In Malaysia, there's a variety unique to the region of Cameron highlands named "pearl corn". The kernels are glossy white resembling pearls and can be eaten raw of the cob but often boiled in water and salt.
In the Philippines, boiled sweet corn kernels are served hot with margarine and cheese powder as an inexpensive snack sold by street vendors.
Similarly, sweet corn in Indonesia is traditionally ground or soaked with milk, which makes available the B vitamin niacin in the corn, the absence of which would otherwise lead to pellagra; in Brazil, a combination of ground sweet corn and milk is also the basis of various well-known dishes, such as pamonha and the pudding-like dessert curau, while sweet corn eaten directly off the cobs tends to be served with butter.
The kernels are boiled or steamed.

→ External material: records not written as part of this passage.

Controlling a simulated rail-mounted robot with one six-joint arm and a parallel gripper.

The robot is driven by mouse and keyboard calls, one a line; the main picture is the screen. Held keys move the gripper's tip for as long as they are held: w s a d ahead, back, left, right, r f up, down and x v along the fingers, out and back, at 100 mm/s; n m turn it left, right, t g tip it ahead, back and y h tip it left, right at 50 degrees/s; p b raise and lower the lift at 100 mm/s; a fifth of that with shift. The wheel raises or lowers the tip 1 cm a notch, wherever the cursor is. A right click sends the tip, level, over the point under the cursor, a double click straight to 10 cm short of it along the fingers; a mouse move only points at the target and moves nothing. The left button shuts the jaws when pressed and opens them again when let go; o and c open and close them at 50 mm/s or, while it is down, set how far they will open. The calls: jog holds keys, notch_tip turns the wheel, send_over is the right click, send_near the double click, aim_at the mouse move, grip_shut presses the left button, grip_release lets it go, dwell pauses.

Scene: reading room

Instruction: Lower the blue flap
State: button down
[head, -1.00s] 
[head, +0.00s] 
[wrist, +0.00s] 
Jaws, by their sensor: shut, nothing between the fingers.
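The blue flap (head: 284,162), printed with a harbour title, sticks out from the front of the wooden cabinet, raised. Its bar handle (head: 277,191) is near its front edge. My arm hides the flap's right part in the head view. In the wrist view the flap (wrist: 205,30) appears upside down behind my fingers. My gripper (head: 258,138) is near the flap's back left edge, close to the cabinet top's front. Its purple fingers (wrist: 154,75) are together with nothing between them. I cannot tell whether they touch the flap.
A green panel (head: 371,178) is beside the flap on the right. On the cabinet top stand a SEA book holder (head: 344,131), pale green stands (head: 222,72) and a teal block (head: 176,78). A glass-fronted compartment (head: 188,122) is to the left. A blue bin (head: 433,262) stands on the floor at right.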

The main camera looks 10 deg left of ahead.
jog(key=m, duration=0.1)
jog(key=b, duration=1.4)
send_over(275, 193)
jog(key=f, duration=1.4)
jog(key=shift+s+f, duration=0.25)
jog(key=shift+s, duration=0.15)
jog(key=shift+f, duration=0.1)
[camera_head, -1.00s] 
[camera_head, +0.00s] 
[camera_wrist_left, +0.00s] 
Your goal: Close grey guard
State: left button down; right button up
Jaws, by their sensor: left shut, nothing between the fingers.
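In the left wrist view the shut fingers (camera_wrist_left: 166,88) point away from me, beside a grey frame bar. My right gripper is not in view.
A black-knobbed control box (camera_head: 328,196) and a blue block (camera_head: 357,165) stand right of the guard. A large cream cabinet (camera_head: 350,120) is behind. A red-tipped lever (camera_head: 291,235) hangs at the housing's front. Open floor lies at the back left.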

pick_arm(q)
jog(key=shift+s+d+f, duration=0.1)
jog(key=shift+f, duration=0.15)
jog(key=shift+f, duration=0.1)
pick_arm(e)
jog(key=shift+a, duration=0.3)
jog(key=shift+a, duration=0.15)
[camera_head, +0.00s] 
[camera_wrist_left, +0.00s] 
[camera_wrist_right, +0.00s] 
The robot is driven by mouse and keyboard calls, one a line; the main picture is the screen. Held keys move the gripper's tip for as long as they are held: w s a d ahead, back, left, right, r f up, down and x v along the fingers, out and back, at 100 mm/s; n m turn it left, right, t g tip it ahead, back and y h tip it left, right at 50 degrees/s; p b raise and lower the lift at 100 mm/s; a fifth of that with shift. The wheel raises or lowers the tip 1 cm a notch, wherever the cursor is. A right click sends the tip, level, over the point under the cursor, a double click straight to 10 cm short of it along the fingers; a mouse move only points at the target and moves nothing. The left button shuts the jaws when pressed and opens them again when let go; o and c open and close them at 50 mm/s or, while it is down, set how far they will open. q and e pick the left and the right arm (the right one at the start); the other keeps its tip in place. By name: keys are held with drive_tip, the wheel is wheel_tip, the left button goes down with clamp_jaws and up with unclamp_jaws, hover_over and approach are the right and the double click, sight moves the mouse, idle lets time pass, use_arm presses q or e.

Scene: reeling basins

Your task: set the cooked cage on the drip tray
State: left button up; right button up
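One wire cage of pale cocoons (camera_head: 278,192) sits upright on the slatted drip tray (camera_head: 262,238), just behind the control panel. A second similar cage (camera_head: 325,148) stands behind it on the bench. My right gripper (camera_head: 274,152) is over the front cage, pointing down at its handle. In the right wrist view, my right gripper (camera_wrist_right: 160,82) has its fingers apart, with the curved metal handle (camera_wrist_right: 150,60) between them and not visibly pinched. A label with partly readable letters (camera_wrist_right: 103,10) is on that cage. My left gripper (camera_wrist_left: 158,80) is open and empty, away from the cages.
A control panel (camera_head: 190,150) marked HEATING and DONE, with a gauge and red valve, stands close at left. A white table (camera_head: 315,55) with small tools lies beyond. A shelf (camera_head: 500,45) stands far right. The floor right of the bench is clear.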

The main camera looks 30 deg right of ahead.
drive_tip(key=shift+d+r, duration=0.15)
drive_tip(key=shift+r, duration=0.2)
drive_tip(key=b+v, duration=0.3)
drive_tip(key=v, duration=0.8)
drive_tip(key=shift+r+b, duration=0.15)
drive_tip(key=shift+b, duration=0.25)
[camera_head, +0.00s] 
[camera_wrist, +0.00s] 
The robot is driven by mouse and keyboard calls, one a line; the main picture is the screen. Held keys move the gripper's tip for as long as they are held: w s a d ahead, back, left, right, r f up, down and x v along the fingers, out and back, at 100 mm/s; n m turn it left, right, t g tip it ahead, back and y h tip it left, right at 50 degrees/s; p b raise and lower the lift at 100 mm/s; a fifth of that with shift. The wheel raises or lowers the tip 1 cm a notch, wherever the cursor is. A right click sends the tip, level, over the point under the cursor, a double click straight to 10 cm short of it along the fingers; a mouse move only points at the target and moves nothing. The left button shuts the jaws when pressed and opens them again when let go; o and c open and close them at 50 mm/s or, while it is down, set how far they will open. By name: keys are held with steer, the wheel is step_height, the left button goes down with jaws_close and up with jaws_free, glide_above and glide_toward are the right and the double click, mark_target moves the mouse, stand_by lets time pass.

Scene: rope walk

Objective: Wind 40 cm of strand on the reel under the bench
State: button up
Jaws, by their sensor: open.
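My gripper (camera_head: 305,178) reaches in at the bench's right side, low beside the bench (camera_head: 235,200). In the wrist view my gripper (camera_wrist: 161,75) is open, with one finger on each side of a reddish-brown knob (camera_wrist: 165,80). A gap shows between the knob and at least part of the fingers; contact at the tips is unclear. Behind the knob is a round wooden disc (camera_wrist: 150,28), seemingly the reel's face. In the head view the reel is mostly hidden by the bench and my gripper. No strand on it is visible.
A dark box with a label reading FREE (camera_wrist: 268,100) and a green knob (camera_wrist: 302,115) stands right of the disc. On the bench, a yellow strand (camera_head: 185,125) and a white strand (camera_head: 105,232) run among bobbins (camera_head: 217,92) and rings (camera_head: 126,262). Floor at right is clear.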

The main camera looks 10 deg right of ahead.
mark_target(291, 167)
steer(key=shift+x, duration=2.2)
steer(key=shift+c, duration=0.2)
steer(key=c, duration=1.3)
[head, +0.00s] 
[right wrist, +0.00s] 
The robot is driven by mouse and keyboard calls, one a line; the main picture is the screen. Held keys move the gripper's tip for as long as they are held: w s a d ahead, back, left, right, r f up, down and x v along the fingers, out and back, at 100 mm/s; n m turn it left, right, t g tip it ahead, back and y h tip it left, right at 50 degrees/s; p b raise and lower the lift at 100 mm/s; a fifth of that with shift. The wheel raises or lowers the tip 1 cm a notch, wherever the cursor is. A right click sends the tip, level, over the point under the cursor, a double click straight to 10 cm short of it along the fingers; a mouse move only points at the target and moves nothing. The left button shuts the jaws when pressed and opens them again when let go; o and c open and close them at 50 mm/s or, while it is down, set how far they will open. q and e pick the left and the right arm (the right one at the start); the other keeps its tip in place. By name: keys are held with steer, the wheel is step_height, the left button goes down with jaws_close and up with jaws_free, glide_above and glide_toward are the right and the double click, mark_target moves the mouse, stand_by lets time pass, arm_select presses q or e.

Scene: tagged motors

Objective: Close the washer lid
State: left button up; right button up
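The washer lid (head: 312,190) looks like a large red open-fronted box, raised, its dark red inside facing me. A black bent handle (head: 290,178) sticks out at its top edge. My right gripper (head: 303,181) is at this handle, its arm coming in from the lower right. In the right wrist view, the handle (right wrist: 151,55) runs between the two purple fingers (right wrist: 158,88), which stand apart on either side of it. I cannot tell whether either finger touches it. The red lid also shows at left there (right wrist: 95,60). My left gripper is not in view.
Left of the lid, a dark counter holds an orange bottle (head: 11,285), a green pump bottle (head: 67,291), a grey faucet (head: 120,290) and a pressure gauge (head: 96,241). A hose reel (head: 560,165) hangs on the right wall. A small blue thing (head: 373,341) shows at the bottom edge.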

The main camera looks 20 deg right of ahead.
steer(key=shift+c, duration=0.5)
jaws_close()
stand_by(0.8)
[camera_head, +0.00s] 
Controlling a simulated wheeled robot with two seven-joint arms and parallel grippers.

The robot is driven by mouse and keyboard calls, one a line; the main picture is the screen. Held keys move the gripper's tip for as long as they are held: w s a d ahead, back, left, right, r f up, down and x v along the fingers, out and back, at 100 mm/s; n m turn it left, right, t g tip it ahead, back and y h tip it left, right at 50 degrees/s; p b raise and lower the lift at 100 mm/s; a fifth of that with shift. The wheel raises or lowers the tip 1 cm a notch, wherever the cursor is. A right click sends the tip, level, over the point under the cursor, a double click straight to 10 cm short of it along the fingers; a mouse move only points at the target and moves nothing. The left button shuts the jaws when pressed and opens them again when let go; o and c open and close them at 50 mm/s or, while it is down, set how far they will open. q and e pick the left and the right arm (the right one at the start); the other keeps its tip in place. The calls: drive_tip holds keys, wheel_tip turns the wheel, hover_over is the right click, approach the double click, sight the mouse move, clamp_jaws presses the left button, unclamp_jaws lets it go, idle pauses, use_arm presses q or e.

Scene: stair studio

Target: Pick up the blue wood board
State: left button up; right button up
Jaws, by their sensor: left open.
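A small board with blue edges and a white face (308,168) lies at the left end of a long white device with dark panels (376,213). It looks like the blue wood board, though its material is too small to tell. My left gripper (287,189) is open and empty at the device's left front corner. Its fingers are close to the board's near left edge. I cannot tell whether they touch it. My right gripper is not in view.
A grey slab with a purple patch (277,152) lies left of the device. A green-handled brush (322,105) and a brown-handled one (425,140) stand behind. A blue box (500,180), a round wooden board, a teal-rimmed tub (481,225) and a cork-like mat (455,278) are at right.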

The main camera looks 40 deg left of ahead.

In Europe and Asia they are often used as a pizza topping or in salads. Corn on the cob is a sweet corn cob that has been boiled, steamed, or grilled whole; the kernels are then eaten directly off the cob or cut off. Creamed corn is sweet corn served in a milk or cream sauce. Sweet corn can also be eaten as baby corn.
In the United States, sweet corn is eaten as a steamed vegetable, or on the cob, usually served with butter and salt. It can be found in Tex-Mex cooking in chili, tacos, and salads. When corn is mixed with lima beans it is called succotash. Sweet corn is one of the most popular vegetables in the United States. Fresh, canned and frozen sweet corn rank among the top ten vegetables in value and per capita consumption. Frozen cut corn is exceeded only by frozen potato products while frozen corn on the cob is 4th following peas.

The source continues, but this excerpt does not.